As I have got older I have got more conservative, and I would say that now I am a dog with attitude! Beautiful in youth, homely in middle age. Popular and easy going then, eccentric and prickly now. This does not especially trouble me. My God, my family, my friends (male and female) love me as I am. I come from a long line of New England women who bury their men at 70 or so and continue at least another twenty years happily busy with their studies, their charities, their gardens, their church, their grandchildren and greatchildren, their books, their projects to preserve wilderness areas, grow libraries, cherish museums, and enjoy most of all helping out total strangers who need it. Get them jobs, give them Thanksgiving dinner, find a scholarship for their deserving kid, stand up to a person beating their dog or their child...No, we are not rich, all of us work for a living... We dogs with attitude are good friends and neighbors, loyal citizens, and know that our good and true nation need never be afraid of our criticism. But we do have teeth and we use them on rude young whippersnappers... These kids (who voted to ban the Pledge) are clueless. If they had tried such a stunt with their hero Che, they would have been shot. It's the very fact that they are Americans that gives them this privilege.
Were we all that clueless? I don't think so. I had a pretty good idea that the US was a great place to live by the time I was in college. I did have the advantage of having lived in two countries with dictatorships by then. My dad was in the air force and we lived in Spain when Franco was in power and in Panama when Torrijos was in power. I wasn't particularly politcally aware yet, but I had a great disdain for the draft-card burning, ant-military hippie types. (I broke up with a guy when I found out he'd burned his draft card.) My dad was the one who had spent a year at war away from me and the rest of the family just so these guys could do such stupid things.
Why do you need kids to recite the pledge in order to assure order, peace, and harmony?
Sounds like insecruity talking to me. Class-factotum: was the Vietnam war necessary to protect US territory? Sounds like internalized propaganda in my book. It is good to have young people challenge the dogmas that some are too frightened and old to think about. Freedom is never protected when you use the state to shove it down the peoples' throat. Good for them. I hope more people decide to get rid of it.
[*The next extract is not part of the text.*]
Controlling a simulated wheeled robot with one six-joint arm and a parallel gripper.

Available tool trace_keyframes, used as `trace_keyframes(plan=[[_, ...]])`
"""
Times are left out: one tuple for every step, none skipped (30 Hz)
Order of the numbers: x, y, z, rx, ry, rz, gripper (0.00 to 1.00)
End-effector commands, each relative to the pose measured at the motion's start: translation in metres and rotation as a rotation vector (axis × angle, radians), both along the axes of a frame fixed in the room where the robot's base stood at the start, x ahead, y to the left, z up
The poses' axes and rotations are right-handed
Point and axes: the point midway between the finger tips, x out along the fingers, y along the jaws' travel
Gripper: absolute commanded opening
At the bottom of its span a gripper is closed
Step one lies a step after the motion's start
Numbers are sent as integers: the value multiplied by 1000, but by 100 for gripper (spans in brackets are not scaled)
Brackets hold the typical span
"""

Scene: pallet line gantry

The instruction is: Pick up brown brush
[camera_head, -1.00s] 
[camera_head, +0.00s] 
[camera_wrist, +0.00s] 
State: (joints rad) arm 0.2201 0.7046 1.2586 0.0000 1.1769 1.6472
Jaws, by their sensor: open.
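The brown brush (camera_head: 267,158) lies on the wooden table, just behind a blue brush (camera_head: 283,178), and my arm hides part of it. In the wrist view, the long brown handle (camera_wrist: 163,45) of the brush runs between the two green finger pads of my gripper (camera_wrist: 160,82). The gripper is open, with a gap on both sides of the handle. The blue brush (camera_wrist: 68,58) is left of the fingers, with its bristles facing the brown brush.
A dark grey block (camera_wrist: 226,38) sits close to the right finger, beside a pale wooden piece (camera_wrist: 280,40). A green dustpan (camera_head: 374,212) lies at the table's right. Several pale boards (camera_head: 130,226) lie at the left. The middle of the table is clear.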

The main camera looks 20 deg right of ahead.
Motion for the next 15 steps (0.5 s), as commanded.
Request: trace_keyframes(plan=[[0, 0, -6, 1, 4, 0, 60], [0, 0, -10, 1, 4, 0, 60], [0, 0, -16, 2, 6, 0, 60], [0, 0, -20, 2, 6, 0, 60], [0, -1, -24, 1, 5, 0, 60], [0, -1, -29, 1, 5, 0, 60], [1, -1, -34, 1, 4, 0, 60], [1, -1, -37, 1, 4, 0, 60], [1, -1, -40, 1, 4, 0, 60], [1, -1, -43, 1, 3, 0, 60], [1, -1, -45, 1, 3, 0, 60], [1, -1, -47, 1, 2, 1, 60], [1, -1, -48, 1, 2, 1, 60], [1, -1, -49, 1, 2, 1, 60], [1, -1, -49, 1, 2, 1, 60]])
The 'under god' part is offensive to many, not that such a thing means it shouldnt be said but it also has no place there.
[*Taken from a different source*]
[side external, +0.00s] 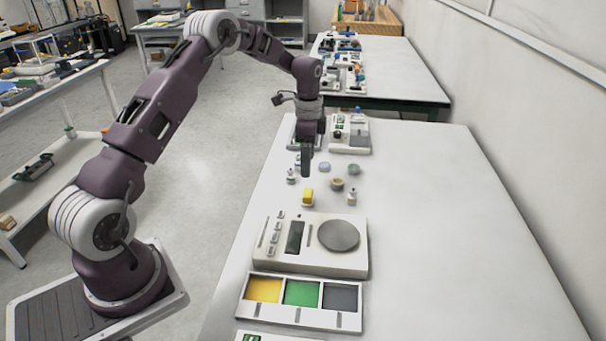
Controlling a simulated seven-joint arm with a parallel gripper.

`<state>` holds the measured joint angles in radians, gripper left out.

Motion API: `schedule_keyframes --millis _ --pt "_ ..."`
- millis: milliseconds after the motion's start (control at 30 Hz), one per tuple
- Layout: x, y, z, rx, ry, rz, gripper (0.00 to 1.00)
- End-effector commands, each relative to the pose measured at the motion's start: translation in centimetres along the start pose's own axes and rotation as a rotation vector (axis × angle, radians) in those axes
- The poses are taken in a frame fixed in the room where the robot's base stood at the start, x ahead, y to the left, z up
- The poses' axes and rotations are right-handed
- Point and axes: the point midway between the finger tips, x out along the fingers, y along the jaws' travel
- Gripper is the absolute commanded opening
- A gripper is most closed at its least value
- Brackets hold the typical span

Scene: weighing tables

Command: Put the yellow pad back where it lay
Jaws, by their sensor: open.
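A tray (303,318) near the bottom has three sections: yellow (264,289), green (302,293) and dark grey (341,297). I cannot tell whether these are pads or coloured floors. My gripper (306,174) points down over the table, just beyond the yellow piece and apart from it. It is open, with its fingers seen nearly edge-on and nothing visible between them.
A scale (268,262) with a round grey pan (338,236) stands between the yellow piece and the tray. Several small weights and dishes, including a brown dish (337,183), lie around my gripper. Another device (351,134) stands behind. The table's right side is clear.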

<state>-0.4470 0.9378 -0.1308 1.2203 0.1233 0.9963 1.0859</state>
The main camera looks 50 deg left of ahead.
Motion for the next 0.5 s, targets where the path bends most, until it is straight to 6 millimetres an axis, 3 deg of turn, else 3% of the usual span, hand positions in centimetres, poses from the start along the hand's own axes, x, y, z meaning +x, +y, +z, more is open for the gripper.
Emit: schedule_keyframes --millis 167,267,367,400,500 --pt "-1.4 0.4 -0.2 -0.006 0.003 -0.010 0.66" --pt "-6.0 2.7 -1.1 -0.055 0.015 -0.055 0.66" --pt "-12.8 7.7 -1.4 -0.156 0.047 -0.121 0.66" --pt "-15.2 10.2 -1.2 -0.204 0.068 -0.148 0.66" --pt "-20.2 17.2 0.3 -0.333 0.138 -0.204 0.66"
We dont need to force people to recite the pledge, or at least I would hope that we do not. What good does it do? Those who disagree can still say it, those who are offended are forced to say it or stand around while others do. If someone doesnt like your religion they dont go to your church/gathering/whatever but people are not afforded the same choice when it comes to the pledge. It is possible to have a pledge to the country without needing to bring religion into it. It is possible to have proper times and places to have it said, if one wants to. Being forced to say it is wrong but I have no problem with a group getting together that wants to say it. Other than that though this article and the one that it is linked to seem to have almost nothing in common. Lots of vitriol but not focused on the supposed discussion point. Very interesting. Responding to the above, I realize that I entirely disagree. A pledge is a serious matter. If you cannot pledge to your fellow citizens, then you are not really a member of the team.